Continuity question: Show that $f(x)=0, \forall x\in\mathbb{R}$.

Question

Assume $f:\mathbb{R}\rightarrow\mathbb{R}$ is continuous on $\mathbb{R}$ and such that $f(r)=0$ for every rational number $r$. Show that $f(x)=0, \forall x\in\mathbb{R}$ using the $\varepsilon-\delta$ definition of continuity.

I am attempting to do this by contradiction. If we assume $f(y)\neq 0$ for some irrational number $y$, we should be able to come up with a contradiction to the definition of continuity at point $y$. I am not quite sure how to arrive at the contradiction, though.

Relevant facts:

1. Let $A\subseteq\mathbb{R}, f:A\rightarrow\mathbb{R}$ and $c\in A$. Then $f$ is continuous at $c$ if $\forall\varepsilon>0, \exists\delta>0$ such that if $x\in A$ and $|x-c|<\delta$, then $|f(x)-f(x)|<\varepsilon$.

2. If $x,y\in\mathbb{R}$ and $x<y, \exists r\in\mathbb{Q}$ such that $x<r<y$.

3. If $x,y\in\mathbb{R}$ and $x<y, \exists z\in\mathbb{R\setminus Q}$ such that $x<z<y$.

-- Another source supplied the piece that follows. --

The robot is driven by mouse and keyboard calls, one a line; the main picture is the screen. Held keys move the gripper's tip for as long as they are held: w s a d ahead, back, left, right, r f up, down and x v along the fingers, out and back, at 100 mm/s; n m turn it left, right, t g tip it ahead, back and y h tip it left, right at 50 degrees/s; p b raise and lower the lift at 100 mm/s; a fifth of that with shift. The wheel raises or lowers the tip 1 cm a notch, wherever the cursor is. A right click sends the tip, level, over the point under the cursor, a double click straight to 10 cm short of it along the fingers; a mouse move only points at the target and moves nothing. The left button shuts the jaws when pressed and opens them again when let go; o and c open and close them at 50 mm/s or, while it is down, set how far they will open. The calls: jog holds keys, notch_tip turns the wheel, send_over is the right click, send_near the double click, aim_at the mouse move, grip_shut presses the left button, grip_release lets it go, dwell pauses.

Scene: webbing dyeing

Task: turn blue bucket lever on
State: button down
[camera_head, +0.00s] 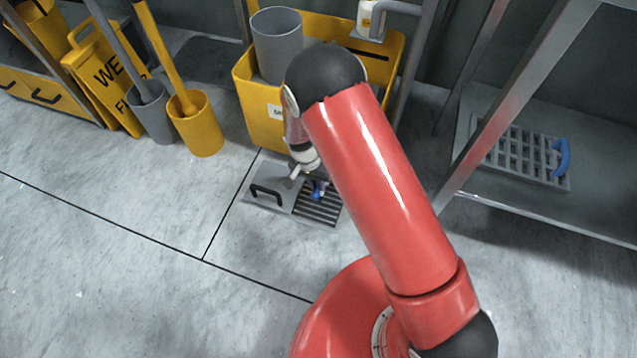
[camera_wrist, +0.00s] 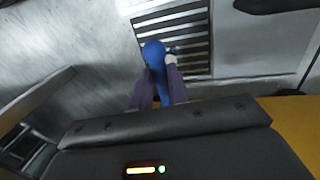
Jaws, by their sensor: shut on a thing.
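A small blue lever (camera_head: 318,190) shows in the head view over the slotted part of a floor drain plate (camera_head: 320,207), low in front of a yellow container. In the wrist view the blue lever (camera_wrist: 153,55) has a rounded knob, and its shaft runs down between my two fingers. My gripper (camera_wrist: 157,92) is shut on the lever, one finger on each side. In the head view my gripper (camera_head: 302,172) is small and partly hidden by my red arm. A small pale fitting (camera_wrist: 171,60) is beside the knob. No blue bucket can be made out.
The yellow container (camera_head: 262,115) holds a grey cylinder (camera_head: 278,45). A black handle (camera_head: 268,192) is on the plate's left half. A yellow pot (camera_head: 198,130) and wet-floor sign (camera_head: 105,80) stand left. A metal rack (camera_head: 540,215) stands right. The front left floor is clear.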

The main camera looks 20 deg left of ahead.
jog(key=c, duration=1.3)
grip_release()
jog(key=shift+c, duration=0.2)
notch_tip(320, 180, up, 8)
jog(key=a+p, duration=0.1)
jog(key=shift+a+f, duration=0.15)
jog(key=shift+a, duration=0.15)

The first is just the definition of continuity at a point. The second and third state that between any two real numbers you can find both a rational and irrational number, which I think may come in to play somewhere.

Answer 1

Argue by contradiction:

Suppose there is some irrational $r$ such that $f(r) \neq 0$; let $d := |f(r)|$. If $f$ is continuous on $\Bbb{R}$, then there is some $\delta > 0$ such that $|x-r| < \delta$ only if $|f(x) - f(r)| < d/2$. But there is some rational $x$ such that $|x-r| < \delta$, implying that for that rational $x$ we have $|f(x) - f(r)| = |0 - f(r)| = d > d/2$, a contradiction.

Answer 2

Since $f$ is continuous, given $\epsilon > 0$ there is some $\delta > 0$ so that $|f(x) -f(y)| < \epsilon$ whenever $|x-y|<\delta$. Let $x \in \mathbb{R}$. Then since $\mathbb{Q}$ is dense in $\mathbb{R}$ there is some $q \in \mathbb{Q}$ with $|x-q| < \delta$. Since $f(q) = 0$ and since $f$ is continuous, we have $|f(x) - f(q)| = |f(x)| < \epsilon$. Since this holds for every $\epsilon > 0$, we have $f(x) = 0$.